> Aim of the exercise
The material below has pictures in it. Set down only the lines from the line containing "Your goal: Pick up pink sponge" through the line containing "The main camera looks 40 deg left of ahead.", word for word, and leave the pictures behind.

> Dataset excerpts
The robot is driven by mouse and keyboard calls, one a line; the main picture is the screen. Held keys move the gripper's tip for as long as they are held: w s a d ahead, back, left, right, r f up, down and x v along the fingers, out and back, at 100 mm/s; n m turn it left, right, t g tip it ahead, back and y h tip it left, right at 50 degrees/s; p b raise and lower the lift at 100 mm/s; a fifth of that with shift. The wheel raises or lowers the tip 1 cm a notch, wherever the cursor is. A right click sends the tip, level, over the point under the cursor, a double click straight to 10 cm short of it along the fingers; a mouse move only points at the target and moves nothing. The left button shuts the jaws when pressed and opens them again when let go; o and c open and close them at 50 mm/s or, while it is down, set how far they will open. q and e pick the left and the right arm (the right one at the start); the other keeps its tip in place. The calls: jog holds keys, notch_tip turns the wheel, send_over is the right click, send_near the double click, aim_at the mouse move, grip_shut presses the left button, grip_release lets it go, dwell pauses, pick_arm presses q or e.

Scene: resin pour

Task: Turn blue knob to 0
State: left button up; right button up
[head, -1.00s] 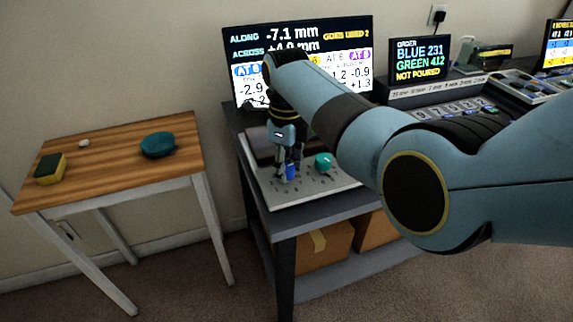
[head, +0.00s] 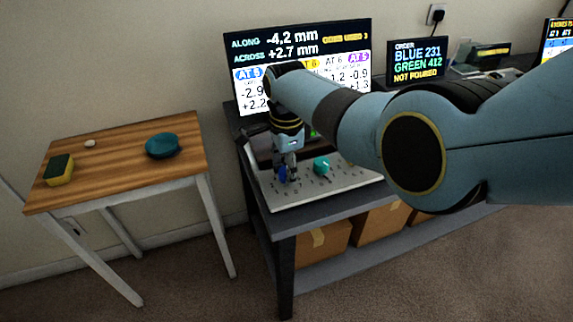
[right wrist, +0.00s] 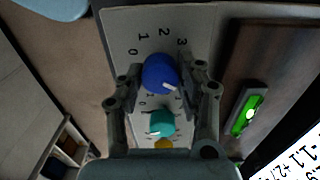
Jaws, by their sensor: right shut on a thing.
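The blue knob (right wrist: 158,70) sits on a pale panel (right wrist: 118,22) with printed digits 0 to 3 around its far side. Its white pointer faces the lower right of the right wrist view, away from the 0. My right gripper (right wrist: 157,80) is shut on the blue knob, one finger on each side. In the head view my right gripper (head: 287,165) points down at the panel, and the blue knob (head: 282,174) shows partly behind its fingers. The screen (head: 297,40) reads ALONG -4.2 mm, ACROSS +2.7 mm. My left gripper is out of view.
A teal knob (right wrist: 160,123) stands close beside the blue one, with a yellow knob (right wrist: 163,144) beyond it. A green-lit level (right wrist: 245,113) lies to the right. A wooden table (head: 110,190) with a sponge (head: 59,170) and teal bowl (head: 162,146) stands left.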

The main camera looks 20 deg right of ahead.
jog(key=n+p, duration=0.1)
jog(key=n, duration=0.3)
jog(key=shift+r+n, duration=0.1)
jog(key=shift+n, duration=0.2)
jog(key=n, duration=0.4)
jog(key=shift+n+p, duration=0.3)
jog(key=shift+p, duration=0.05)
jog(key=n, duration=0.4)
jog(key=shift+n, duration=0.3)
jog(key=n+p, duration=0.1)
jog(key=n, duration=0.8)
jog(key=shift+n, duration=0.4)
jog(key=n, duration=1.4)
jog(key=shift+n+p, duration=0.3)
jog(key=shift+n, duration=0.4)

---

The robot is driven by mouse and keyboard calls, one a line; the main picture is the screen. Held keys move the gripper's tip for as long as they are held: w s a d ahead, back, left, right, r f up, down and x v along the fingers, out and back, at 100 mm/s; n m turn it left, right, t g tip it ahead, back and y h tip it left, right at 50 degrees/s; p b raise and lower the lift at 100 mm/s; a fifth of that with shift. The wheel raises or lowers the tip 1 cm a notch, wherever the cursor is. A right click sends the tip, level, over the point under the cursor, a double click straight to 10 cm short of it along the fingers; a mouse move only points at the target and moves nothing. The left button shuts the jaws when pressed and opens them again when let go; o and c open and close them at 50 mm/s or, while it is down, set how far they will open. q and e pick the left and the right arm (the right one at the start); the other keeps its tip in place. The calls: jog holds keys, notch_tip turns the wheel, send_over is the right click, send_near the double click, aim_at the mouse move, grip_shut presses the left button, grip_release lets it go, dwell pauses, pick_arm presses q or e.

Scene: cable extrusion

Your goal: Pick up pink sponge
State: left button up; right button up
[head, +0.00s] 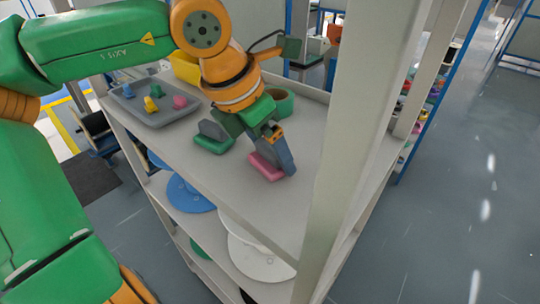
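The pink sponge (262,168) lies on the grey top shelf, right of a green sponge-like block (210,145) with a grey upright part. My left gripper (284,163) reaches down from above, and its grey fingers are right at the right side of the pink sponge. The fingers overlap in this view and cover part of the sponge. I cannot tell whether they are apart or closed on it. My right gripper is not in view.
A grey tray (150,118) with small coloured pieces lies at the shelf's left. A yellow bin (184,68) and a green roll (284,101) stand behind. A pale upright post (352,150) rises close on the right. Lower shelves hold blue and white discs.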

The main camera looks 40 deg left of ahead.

> Task output
Your goal: Pick up pink sponge
State: left button up; right button up
[head, +0.00s] 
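The pink sponge (262,168) lies on the grey top shelf, right of a green sponge-like block (210,145) with a grey upright part. My left gripper (284,163) reaches down from above, and its grey fingers are right at the right side of the pink sponge. The fingers overlap in this view and cover part of the sponge. I cannot tell whether they are apart or closed on it. My right gripper is not in view.
A grey tray (150,118) with small coloured pieces lies at the shelf's left. A yellow bin (184,68) and a green roll (284,101) stand behind. A pale upright post (352,150) rises close on the right. Lower shelves hold blue and white discs.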

The main camera looks 40 deg left of ahead.

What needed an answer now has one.